** REQUEST **
Starting at the line that contains "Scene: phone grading", reproduce each line exactly up to and including the line that contains "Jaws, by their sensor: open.". Reproduce nothing else.

** ROWS **
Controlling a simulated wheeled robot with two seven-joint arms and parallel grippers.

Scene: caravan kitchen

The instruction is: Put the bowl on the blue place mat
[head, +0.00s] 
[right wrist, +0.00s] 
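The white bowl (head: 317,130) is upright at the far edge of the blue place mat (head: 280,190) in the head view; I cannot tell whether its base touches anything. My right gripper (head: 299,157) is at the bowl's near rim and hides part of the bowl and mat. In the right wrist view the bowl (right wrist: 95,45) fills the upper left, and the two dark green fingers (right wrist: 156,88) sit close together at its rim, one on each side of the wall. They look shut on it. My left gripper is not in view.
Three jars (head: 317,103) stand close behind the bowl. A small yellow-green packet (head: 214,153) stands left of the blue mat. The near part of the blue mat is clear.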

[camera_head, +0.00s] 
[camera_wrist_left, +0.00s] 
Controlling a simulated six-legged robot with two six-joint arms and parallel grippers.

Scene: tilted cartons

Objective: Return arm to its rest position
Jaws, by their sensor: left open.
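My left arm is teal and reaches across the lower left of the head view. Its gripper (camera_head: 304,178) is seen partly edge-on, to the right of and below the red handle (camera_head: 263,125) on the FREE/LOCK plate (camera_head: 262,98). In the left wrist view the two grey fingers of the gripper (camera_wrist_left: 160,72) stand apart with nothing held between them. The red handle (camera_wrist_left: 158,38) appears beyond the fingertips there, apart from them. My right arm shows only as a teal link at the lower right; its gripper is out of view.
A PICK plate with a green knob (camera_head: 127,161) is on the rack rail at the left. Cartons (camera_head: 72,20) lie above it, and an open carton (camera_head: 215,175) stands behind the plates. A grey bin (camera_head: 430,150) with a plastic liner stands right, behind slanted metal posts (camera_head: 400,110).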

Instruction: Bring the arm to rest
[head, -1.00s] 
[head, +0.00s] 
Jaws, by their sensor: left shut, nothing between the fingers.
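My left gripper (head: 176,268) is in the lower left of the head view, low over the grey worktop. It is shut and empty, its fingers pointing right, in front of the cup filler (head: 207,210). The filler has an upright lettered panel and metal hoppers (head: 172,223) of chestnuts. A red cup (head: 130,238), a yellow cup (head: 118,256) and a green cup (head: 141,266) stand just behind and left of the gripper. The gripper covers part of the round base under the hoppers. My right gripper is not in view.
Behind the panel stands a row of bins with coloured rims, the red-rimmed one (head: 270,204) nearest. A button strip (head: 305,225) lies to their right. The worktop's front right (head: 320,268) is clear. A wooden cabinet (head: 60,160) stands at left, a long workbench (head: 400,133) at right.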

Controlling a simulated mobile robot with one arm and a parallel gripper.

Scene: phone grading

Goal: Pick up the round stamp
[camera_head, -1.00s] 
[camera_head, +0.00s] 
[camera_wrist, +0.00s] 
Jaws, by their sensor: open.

==

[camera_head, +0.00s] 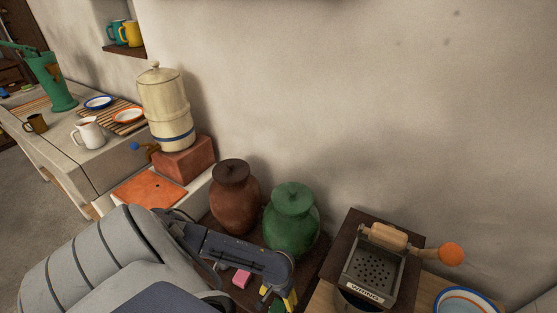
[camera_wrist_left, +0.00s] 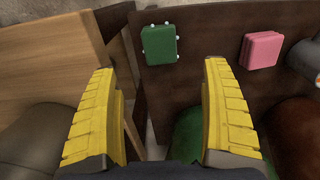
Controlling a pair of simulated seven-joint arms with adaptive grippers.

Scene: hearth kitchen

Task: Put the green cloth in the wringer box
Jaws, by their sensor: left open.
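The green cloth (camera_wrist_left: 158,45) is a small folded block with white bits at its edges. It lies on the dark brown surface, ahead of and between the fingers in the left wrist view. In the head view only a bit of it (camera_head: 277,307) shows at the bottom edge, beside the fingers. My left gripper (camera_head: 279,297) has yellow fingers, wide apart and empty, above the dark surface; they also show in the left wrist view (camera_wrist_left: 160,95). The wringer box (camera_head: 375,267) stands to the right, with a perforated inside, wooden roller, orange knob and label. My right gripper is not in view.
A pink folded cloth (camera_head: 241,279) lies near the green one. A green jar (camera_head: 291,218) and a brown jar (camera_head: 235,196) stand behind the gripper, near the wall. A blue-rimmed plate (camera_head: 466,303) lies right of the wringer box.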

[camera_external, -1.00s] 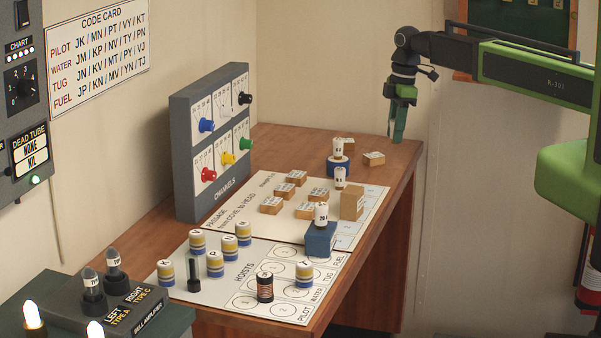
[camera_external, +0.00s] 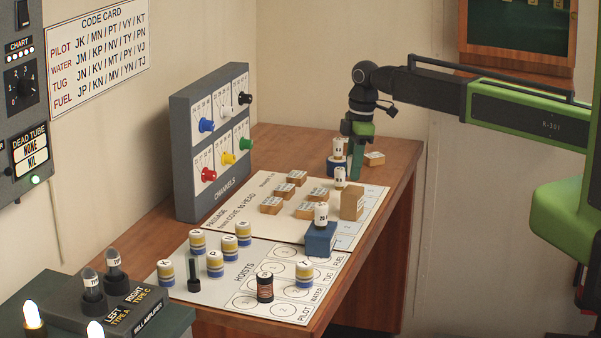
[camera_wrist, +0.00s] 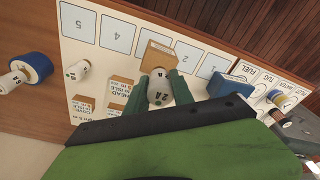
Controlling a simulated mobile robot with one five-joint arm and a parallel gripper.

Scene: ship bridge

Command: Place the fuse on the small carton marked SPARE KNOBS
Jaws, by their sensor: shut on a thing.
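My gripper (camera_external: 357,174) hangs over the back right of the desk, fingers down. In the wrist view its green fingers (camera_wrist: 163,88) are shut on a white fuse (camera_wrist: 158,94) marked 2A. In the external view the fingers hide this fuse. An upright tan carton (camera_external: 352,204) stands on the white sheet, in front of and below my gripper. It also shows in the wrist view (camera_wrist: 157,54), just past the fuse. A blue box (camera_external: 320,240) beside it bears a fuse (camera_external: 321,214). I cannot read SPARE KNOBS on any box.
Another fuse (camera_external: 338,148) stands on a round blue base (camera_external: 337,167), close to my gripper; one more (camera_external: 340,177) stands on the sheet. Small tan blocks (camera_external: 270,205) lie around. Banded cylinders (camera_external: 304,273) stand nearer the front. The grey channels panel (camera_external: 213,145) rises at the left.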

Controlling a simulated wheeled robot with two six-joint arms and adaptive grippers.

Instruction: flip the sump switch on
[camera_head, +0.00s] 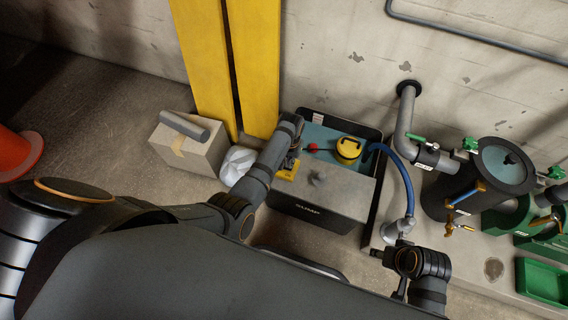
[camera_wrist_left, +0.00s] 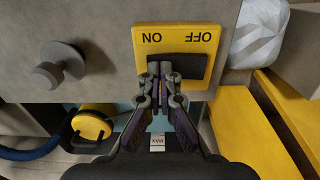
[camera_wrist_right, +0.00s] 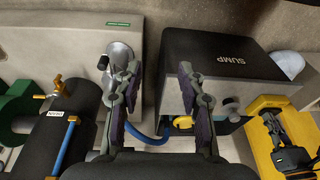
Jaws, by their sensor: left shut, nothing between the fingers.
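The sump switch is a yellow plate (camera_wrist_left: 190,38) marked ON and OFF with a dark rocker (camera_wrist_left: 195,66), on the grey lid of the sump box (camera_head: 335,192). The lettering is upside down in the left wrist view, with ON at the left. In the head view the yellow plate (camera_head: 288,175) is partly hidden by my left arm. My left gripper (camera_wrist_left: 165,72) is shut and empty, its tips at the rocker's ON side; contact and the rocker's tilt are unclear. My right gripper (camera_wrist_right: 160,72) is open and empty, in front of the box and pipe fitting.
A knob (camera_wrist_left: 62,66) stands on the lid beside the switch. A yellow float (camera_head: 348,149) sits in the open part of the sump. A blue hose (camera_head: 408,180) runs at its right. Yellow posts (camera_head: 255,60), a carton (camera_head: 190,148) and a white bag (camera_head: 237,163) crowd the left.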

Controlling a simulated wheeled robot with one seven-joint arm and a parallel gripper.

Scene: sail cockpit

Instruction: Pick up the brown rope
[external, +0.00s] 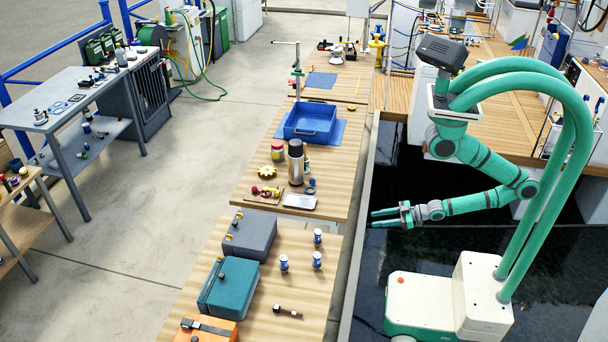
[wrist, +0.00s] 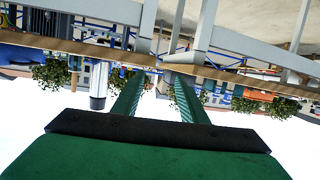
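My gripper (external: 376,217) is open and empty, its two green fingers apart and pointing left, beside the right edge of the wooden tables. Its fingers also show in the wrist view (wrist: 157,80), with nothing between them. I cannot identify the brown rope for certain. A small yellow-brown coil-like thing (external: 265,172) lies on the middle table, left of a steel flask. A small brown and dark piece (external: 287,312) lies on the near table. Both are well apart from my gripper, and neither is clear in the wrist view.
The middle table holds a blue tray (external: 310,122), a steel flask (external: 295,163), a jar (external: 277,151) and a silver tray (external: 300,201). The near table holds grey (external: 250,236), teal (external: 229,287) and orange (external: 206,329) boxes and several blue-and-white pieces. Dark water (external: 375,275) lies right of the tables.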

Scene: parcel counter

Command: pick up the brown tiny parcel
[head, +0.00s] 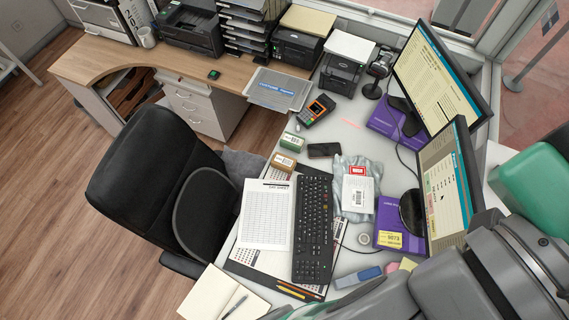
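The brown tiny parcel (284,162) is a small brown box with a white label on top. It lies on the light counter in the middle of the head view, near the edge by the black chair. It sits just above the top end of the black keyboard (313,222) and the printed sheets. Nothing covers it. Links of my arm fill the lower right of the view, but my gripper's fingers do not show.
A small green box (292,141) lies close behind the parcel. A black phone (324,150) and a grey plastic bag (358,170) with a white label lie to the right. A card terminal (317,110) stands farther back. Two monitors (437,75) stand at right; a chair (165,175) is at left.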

** RESULT OF THE TASK **
Scene: phone grading

Goal: Pick up the round stamp
[camera_head, -1.00s] 
[camera_head, +0.00s] 
[camera_wrist, +0.00s] 
Jaws, by their sensor: open.

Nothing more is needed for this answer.